Sawdust filled the air and fell like snow over my flower beds. And where there was once a canopy of rustling green, somewhere for birds and squirrels to play, a vista that never failed to reduce stress when we were all working from home, there was now just an overcast sky and an ugly Fed Ex warehouse.

Three years on, I’m not nearly over it, as you can probably tell. For about a year I could hardly bear to go into the back garden. And although “my” trees were supposedly protected by a council order, I had little faith that the landowners would ever replace them. The loss of “my” trees made life more difficult.

Reading in last week’s JC that more than half of Jewish under-25s surveyed on behalf of Jami, the mental health charity, reported that they or someone close to them were suffering mental illness, distress or trauma, I recognised the experiences of many families I know. There seems to be a tsunami of suffering among our young people: anxiety, bullying and eating disorders.

I’ve heard so many teachers and parents tell me that as children get into the stage of life where exams dominate, they drop activities like sport, art or reading. Their phones, their televisions and their computers remain central to their lives. But how often do they go for a walk?

I was lucky enough to go to a primary school that sat alongside a wood. Part of our playground remained as woodland and it was here that we played the best games — whether we were making shelters, waging wars, stirring mud pies and or galloping around pretending to be on horseback. Our imaginations flourished among the trees.

But going back for a reunion a few years ago, I was sad to see that the woodland patch was gone. The trees had been cut down, the brambles cleared. It was no doubt down to health and safety, we agreed, and no one wants kids to be crushed by falling branches, but it was a sad note in an otherwise joyful day.

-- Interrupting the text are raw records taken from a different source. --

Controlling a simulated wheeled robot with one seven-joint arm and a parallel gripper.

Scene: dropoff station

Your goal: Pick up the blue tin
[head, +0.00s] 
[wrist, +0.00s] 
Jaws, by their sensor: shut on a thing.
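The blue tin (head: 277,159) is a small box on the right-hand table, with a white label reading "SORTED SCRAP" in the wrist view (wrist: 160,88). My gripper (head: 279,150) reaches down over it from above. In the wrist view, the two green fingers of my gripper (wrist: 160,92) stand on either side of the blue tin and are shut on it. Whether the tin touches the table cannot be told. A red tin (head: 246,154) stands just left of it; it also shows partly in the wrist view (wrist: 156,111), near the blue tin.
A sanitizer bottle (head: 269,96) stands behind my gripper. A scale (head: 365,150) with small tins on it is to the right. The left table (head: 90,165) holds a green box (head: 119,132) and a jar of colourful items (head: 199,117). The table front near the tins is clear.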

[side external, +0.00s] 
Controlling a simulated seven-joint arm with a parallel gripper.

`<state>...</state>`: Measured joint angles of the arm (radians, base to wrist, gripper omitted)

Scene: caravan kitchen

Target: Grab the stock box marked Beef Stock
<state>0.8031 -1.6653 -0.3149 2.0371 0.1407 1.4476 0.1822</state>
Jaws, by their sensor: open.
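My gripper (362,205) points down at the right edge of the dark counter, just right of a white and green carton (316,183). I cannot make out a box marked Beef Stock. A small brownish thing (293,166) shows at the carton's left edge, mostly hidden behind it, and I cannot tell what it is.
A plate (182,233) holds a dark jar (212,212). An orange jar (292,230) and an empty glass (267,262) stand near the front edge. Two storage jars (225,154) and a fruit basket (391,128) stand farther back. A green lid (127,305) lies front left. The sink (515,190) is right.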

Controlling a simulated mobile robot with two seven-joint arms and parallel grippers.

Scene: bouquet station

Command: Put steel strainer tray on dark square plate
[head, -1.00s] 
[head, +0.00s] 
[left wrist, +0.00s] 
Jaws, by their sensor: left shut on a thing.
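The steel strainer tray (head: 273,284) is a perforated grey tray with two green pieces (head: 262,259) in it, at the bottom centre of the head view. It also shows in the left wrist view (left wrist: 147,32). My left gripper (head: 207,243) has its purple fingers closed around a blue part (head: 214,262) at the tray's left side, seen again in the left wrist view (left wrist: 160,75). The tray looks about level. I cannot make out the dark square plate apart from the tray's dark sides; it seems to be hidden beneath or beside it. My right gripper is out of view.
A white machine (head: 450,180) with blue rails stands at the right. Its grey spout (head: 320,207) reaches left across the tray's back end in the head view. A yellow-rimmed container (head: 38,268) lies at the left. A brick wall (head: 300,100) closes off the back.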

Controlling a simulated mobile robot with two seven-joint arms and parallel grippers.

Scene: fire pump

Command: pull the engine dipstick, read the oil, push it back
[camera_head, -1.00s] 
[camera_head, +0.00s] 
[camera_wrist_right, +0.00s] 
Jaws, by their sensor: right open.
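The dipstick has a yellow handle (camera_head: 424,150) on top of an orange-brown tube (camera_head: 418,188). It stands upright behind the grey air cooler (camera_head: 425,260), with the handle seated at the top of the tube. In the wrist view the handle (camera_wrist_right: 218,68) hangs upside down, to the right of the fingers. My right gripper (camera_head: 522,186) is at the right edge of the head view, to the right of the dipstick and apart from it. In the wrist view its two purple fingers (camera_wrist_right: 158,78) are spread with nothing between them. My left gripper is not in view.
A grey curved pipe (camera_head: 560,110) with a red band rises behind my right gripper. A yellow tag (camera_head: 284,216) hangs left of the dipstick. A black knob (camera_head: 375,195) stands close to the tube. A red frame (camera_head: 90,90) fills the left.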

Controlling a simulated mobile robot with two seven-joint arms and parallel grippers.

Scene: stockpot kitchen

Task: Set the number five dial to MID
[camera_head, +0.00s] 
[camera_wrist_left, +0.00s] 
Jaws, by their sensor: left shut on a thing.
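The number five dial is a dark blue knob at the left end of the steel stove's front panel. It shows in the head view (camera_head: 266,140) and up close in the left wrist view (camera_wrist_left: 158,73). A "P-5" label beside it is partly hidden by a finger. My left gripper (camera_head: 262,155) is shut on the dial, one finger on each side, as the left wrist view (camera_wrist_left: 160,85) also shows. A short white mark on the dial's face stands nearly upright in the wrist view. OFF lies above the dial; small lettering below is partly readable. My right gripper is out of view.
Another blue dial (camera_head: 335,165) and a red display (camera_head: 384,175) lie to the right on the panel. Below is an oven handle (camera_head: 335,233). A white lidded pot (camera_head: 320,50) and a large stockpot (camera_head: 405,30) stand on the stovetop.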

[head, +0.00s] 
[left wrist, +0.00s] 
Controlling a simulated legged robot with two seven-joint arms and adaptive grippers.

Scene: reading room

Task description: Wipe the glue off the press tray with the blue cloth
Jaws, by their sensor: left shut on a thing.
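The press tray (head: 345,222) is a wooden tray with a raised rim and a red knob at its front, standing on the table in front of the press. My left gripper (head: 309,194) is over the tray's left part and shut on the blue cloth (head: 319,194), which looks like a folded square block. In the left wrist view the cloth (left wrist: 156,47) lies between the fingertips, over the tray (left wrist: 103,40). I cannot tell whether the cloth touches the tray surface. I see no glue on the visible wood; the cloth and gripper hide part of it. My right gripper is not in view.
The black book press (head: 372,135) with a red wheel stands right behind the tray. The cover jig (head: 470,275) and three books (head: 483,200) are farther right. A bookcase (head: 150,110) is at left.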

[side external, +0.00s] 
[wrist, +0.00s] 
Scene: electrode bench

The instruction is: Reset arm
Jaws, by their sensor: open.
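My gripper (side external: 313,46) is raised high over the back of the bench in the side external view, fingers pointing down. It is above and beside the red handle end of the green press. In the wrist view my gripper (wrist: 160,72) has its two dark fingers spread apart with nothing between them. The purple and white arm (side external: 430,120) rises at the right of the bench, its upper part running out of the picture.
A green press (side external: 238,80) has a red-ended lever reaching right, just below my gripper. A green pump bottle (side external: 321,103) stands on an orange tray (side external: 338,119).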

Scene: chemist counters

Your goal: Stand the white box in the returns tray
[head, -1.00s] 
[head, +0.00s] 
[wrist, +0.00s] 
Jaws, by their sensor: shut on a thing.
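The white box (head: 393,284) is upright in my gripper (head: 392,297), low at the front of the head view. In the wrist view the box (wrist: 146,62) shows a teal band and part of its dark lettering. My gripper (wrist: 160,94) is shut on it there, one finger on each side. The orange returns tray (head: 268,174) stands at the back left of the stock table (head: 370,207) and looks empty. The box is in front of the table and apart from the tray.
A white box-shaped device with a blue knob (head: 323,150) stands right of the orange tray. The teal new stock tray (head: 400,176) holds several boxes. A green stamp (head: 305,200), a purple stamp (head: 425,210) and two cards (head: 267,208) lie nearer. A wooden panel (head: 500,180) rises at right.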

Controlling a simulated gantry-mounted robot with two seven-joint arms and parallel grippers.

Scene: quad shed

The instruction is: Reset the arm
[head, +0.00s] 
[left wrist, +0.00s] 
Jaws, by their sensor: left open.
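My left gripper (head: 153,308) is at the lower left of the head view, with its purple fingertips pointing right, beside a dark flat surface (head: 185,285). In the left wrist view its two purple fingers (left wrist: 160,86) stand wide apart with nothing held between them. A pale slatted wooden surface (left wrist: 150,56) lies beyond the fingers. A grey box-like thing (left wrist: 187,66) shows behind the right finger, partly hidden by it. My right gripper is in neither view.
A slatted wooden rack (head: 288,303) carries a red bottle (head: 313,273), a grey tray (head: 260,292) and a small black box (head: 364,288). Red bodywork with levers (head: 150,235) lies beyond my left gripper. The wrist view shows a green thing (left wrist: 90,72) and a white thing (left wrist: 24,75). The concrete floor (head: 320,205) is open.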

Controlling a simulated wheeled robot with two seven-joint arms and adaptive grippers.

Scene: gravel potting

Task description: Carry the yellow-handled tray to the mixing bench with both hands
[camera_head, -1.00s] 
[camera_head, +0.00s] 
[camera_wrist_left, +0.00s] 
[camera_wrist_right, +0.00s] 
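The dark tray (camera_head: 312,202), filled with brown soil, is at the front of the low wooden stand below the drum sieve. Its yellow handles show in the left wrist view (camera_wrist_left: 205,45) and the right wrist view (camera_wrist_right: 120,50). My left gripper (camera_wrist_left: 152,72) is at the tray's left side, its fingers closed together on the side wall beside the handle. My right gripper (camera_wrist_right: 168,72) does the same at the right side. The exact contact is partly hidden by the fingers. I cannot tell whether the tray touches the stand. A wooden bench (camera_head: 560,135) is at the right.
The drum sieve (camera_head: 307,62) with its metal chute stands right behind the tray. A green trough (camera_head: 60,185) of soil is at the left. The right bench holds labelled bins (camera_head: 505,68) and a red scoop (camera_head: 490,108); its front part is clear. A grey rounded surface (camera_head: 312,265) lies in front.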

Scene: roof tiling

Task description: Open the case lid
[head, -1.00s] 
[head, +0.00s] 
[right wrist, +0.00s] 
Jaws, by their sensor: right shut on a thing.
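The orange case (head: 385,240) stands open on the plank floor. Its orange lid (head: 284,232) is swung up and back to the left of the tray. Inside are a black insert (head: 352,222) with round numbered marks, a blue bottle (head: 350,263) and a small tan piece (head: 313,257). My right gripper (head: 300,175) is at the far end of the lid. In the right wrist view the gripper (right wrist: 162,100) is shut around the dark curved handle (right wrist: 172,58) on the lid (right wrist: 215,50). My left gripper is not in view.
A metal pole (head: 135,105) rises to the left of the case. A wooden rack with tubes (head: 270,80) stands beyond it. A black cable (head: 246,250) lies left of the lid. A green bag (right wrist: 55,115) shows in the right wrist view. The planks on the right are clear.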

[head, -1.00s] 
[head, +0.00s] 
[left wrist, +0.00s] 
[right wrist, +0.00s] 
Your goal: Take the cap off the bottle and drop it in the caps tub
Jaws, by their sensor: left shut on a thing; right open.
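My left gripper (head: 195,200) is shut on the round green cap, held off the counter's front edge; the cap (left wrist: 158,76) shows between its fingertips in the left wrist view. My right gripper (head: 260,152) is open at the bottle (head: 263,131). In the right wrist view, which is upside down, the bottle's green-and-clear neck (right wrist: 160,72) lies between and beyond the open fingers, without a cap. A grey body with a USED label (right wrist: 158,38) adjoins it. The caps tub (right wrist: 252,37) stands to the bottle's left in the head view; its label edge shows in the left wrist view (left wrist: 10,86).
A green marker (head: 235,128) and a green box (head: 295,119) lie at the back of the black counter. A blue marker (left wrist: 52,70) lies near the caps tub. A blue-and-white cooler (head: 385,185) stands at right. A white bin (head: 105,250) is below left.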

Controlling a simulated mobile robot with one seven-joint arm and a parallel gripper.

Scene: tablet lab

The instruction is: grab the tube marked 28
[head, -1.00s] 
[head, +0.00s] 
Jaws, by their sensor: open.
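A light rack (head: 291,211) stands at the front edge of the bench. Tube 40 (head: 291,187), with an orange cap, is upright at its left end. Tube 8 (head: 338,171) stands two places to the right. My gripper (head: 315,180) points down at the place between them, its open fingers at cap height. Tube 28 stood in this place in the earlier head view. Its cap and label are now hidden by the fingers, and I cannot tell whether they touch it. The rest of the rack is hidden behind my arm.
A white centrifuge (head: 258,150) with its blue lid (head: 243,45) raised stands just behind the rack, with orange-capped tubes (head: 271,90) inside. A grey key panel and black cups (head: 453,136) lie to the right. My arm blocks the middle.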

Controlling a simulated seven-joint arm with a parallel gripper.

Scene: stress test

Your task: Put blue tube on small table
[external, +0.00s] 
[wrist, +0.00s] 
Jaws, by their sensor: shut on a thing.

But now, looking at the website of my old primary school, I see that although the children don’t have woodland in their playground, they do get to go on Forest School sessions in the neighbouring wood. “Forest School will not be about adults telling children what to do and how to do it, but how to discover things for themselves. The use of the woodland setting, the various real tools and the natural resources will bring learning to life, creating an understanding of the balance of nature and the finite resources around us,” it says, which sounds pretty good.

And I was wrong, as it turned out, in my cynical belief that the trees at the bottom of my garden would not be replanted. The sapling put in must be a fast growing variety as it is already higher than my fence. Hopefully in a few years it will act as a shield, hiding the Fed-Ex building, and filling the air with the music of rustling leaves.

Maybe one day the ugly stump in Sycamore Gap will be replaced by something more hopeful. But there are many more lost trees that deserve our attention. Large scale deforestation is doing enormous harm to the planet. The destruction of trees plays its part in climate change, which in turn makes people homeless, which contributes to the refugee crisis that richer nations are currently grappling with.

All of these tree and home related themes are embedded into Succot. Maybe there’s a way to act on them before we celebrate the New Year for Trees in January.